Initially, this case presents some problems in determining whether Kerr, the plaintiff, may be characterized as “successful”. The district court found against Kerr in all respects, and Kerr has not prosecuted any appeal from that decision. Perkins argues that the Second Disciplinary Case was in fact successful in that the Guild abandoned the disciplinary proceedings after suit was brought. We have previously recognized that abandonment of threatened disciplinary proceedings may justify the award of attorney’s fees. Kerr v. Screen Extras Guild, Inc., 466 F.2d 1267, 1271 (9th Cir. 1972), cert. denied, 412 U.S. 918, 93 S.Ct. 2730, 37 L.Ed.2d 144 (1973). See Yablonski v. United Mine Workers of America, 151 U.S.App.D.C. 253, 466 F.2d 424, 431 (1972), cert. denied, 412 U.S. 918, 93 S.Ct. 2729, 37 L.Ed.2d 144 (1973).

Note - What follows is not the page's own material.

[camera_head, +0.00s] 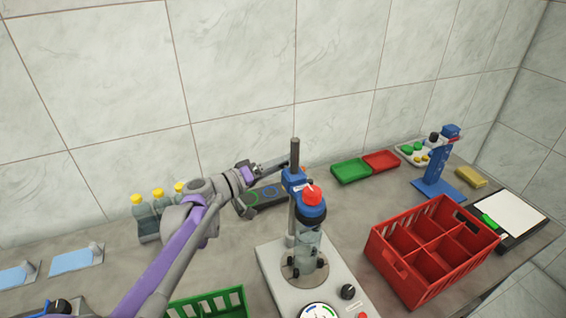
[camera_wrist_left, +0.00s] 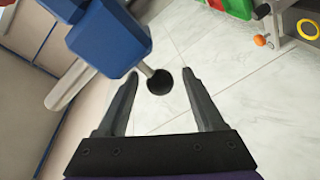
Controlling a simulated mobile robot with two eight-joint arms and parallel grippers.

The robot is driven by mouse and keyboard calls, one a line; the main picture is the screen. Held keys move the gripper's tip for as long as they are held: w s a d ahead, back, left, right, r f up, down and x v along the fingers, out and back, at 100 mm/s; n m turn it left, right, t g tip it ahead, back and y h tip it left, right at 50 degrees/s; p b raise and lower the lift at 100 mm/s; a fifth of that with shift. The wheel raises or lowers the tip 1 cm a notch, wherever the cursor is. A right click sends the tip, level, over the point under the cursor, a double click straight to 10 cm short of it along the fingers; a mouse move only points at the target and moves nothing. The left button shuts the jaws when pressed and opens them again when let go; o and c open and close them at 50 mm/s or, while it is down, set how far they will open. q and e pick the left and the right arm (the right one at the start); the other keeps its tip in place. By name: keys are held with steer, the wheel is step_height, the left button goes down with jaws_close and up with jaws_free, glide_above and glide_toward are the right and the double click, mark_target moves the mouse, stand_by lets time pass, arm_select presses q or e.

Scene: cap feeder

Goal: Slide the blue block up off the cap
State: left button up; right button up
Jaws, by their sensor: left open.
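The blue block (camera_head: 292,182) sits on an upright grey post, level with the red cap (camera_head: 313,195). The cap rests in a blue ring (camera_head: 311,213) above a clear bottle (camera_head: 307,243). In the left wrist view, the blue block (camera_wrist_left: 110,38) fills the upper left, with a short metal rod ending in a black knob (camera_wrist_left: 158,82). My left gripper (camera_wrist_left: 160,74) is open, its fingers on either side of the knob in that view; contact cannot be told. In the head view, my left gripper (camera_head: 276,170) is just left of the post. My right gripper is out of view.
The post stands on a pale base (camera_head: 268,262) with dials. A red crate (camera_head: 400,275) is to the right and a green crate (camera_head: 240,300) at the front. Green (camera_head: 350,171) and red (camera_head: 381,161) trays lie behind. Yellow-capped bottles (camera_head: 145,215) stand left.

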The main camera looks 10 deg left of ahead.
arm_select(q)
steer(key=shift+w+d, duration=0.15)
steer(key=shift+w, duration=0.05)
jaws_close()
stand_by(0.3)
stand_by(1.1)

We need not determine whether Kerr is a successful plaintiff, however, because we find that prosecution of the Second Disciplinary Case did not confer a substantial benefit upon the Guild’s members. The primary benefit had already been conferred upon the members of the union by the First Disciplinary Case. Any benefit conferred by the Second Disciplinary Case was at best, as the district court characterized it, “tenuous”. Because the requirements of Hall v. Cole for the award of attorney’s fees have not been met, we affirm the decision of the district court in No. 74-2034. We express no opinion on the merits of Kerr’s claim in the Second Disciplinary Case.
Kerr v. Screen Extras Guild, Inc., No. 74-1355, is remanded.
Kerr v. Screen Extras Guild, Inc., No. 74-2034, is affirmed.
In No. 74-1355 it is requested that a new judgment be entered within ninety days. Should an appeal be taken, the parties should stipulate for an expedited briefing schedule and for inclusion of both the old and new records in the record on appeal.
If an appeal is taken, the Clerk of this Court is requested to set the appeal before this same panel.